When it comes to graphics cards, AMD has had some stinkers over the years, and the Radeon RX 6400 has to be counted among them. For $130, it’s a terrible deal for most gamers, and the practical requirement of a recent CPU and motherboard is frustrating.
That is, for most gamers. Despite what I knew to be true about the RX 6400, I actually went out recently and bought one. No, I didn’t have a mental breakdown or some kind of psychotic episode. In fact, I had a very good reason for buying a 6400, and although it’s a terrible card for most people, it actually has a good reason to exist.
When we think of what makes a good GPU, performance is king. It’s certainly what the average GPU buyer has in mind when they’re scouring the web for benchmarks and performance data.
But power draw is also important. Really important.
In 2016, I was one of the first people to buy a Radeon RX 480, one of AMD’s best GPUs ever, on account of its great performance, low price, and decent power efficiency. I enjoyed how it easily played games like the Witcher 3, Hitman (2016), and Skyrim with high or max graphics at 1080p while maintaining a frame rate of 60 frames per second (fps) or more. Even today, that’s a good level of performance.
The RX 6400 consumes 100 less watts of power than the RX 480. That’s a big deal.
But in terms of power efficiency, the RX 6400 puts its predecessor to shame. It’s nearly as fast as the RX 480, and despite its small size, it consumes less than a third of the power budget of the RX 480. As seen in many reviewers’ results when tested against the RX 570, which can stand in for the RX 480, the RX 6400 is only around 6% behind in average frame rates, while consuming 100 less watts of power. That’s a big deal.

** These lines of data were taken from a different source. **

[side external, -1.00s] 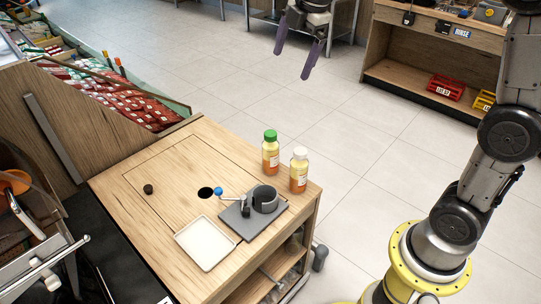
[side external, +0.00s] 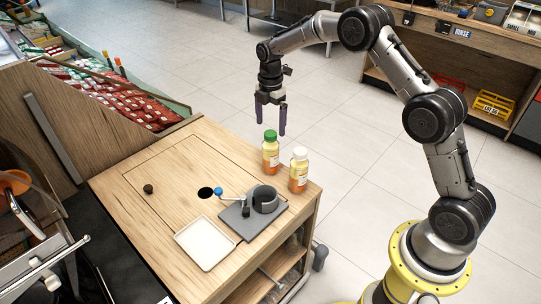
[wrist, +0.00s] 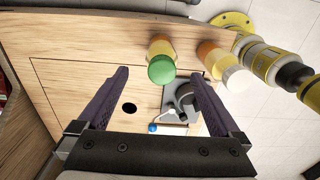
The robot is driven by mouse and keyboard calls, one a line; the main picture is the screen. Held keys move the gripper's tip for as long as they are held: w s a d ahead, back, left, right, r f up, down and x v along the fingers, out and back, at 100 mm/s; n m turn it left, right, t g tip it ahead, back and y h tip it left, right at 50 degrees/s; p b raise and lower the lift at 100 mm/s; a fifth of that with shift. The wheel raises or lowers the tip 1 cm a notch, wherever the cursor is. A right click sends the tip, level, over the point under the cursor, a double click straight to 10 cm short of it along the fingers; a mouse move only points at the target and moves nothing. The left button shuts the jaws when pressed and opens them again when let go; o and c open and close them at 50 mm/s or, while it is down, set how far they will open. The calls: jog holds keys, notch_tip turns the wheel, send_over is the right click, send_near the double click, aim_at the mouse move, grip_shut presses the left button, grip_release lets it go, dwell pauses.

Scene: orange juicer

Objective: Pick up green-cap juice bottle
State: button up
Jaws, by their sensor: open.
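The green-cap juice bottle (side external: 270,153) stands upright near the back corner of the wooden counter, with orange juice and a pale label. In the wrist view the green-cap bottle (wrist: 161,66) shows ahead of and between the fingers, its cap toward the camera. My gripper (side external: 271,130) points down just above and behind the green cap in the side view, apparently not touching it. In the wrist view my gripper (wrist: 163,85) has its two dark purple fingers spread, with nothing held between them.
A white-cap juice bottle (side external: 299,170) stands close to the right of the green-cap one. A grey juicer (side external: 262,202) with a blue-knobbed lever sits in front of them. A white tray (side external: 205,243), a round hole and a small dark knob (side external: 148,189) are on the counter (side external: 160,225).

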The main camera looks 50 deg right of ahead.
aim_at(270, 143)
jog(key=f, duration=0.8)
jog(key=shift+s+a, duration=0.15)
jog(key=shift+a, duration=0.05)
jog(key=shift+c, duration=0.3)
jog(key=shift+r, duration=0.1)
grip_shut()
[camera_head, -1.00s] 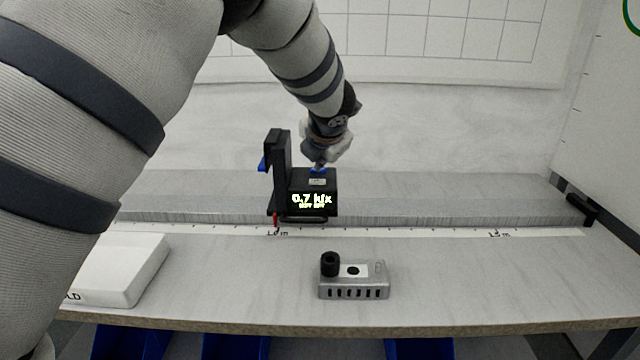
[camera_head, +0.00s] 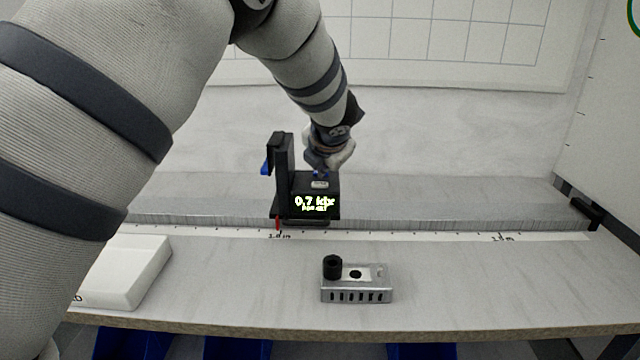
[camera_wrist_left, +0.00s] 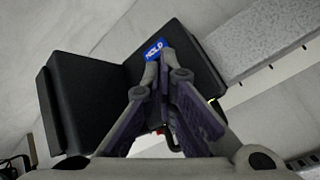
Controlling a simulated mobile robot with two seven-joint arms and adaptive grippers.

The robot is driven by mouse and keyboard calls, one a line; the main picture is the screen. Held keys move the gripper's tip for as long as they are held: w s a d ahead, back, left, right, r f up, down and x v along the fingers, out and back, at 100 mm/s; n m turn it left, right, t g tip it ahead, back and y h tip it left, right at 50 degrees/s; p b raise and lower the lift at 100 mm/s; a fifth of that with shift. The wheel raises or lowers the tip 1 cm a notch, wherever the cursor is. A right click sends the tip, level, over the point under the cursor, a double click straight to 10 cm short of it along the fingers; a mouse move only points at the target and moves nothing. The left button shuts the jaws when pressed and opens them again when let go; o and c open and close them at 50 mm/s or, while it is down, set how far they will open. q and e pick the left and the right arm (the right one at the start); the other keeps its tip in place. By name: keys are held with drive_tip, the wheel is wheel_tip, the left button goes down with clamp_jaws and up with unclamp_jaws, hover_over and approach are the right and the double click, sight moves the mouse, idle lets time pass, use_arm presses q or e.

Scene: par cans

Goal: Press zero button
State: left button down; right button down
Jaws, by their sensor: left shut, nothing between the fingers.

Of course, one significant caveat is that the RX 6400 requires PCIe 4.0 in order to perform at its peak. With only PCIe 3.0 enabled, the RX 6400’s performance apparently declines by 15%. This is a particularly thorny issue for the RX 6400, as this means it underperforms on hardware that predates PCIe 4.0’s debut in 2019; ironically, most budget Ryzen 5000 CPUs don’t have PCIe 4.0, even though all Ryzen 3000 chips did. Thankfully, Intel has PCIe 4.0 support on all of its Alder Lake CPUs, even its sub-$100 models, the kind you’d want to pair with the RX 6400.
The RX 6400 is a low-profile GPU, meaning it’s quite compact physically, and meant to easily slot into smaller ITX builds where open space is limited. Although the RX 6400 is impressive compared to older GPUs, one may point out that it has almost identical performance to Nvidia’s old GTX 1650, which came out in 2019, a full three years before the RX 6400. That’s true — the GTX 1650 also comes in low-profile sizes and consumes about the same amount of power. So, what’s the RX 6400 doing that the 1650 can’t? Well, it comes down to availability and price.
For years, low-profile GPUs have been skyrocketing in price, even before the GPU shortage reared its ugly head. For reference, I bought a low-profile RX 460 2GB for $94 in 2017, which was actually a really good deal as low-profile GTX 1050s and GTX 1050 Tis went for much more — sometimes even as much as $150. I even recall seeing low-profile 460s, 1050s, and 1050 Tis going for nearly $200 through 2018 and 2019.
While supply was one factor, the real nail in the coffin was the lack of new low-profile GPUs to pick up the slack. From 2016 to 2018, the only new low-profile GPU was the GT 1030, which is extremely slow, bottom-end, and consequently failed to bring down prices or offer a worthwhile experience. In 2019, the GTX 1650 came out and it was promising for its high performance and efficiency, but it was simply too expensive, usually selling for more than $200. Even today, most are going for $225 to $250, with one Gigabyte model currently available for $175.
Just last month, I bought my RX 6400 for only $130.
The fact that the RX 6400 exists, especially at its price, make it an extremely unique graphics card.
The RX 6400 has seemingly enjoyed good supply ever since it came out and is even selling below is $160 at times. At the time of writing, there are two RX 6400s selling for $150, but just last month, I bought my RX 6400 for $130. For those wanting to built a cheap, low-profile PC, saving $30 is a big deal when that means it can go toward a better, PCIe 4.0-enabled CPU.
I could be more bitter about the 6400’s price when I paid less than $100 for a good low-profile GPU in 2017, for a very similar PC you see in the image above. The thing is, low-profile cards for gaming aren’t just niche — they’re a niche within the niche of ITX-sized gaming PCs. People who love to build tiny computers (myself included) just have to take what they can get these days. I’m thankful that the RX 6400 exists, because it’s the first low-profile GPU in a long time that’s worth the cost.